Spot each line that carries the word "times"; copy those lines.

■ ■ ■ ■ ■ ■ ■

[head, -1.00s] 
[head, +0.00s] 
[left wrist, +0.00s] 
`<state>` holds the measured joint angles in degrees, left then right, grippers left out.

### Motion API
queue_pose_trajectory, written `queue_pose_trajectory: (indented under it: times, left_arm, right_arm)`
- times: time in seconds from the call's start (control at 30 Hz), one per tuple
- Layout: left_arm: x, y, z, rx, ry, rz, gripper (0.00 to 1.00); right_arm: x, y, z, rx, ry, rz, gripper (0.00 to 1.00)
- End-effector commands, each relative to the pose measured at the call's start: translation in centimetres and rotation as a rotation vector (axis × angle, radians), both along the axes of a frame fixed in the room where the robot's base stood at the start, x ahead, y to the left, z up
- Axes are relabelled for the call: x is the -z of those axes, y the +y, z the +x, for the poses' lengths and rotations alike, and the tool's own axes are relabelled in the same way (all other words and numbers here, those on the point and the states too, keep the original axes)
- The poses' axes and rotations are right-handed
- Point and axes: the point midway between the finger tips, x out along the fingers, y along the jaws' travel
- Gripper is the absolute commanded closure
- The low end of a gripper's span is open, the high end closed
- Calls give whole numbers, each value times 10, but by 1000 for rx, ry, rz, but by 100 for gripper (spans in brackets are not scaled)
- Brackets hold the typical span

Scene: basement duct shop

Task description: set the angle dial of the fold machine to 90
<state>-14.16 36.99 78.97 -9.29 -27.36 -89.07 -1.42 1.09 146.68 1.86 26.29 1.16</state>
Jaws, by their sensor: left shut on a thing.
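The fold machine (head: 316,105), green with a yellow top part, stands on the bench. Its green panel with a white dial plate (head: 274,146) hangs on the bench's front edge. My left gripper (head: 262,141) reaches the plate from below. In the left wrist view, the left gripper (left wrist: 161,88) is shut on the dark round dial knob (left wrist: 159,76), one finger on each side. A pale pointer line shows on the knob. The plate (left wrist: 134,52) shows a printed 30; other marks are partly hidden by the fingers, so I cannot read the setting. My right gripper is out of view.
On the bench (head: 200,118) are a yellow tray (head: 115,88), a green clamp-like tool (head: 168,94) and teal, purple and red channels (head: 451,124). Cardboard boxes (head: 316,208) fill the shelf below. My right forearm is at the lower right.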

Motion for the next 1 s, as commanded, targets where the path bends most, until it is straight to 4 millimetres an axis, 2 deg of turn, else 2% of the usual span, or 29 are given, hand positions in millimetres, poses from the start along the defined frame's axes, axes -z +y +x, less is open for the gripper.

■ ■ ■ ■ ■ ■ ■

* **Written solution**:
queue_pose_trajectory, written `queue_pose_trajectory: (indented under it: times, left_arm, right_arm)`
- times: time in seconds from the call's start (control at 30 Hz), one per tuple
- Calls give whole numbers, each value times 10, but by 1000 for rx, ry, rz, but by 100 for gripper (spans in brackets are not scaled)

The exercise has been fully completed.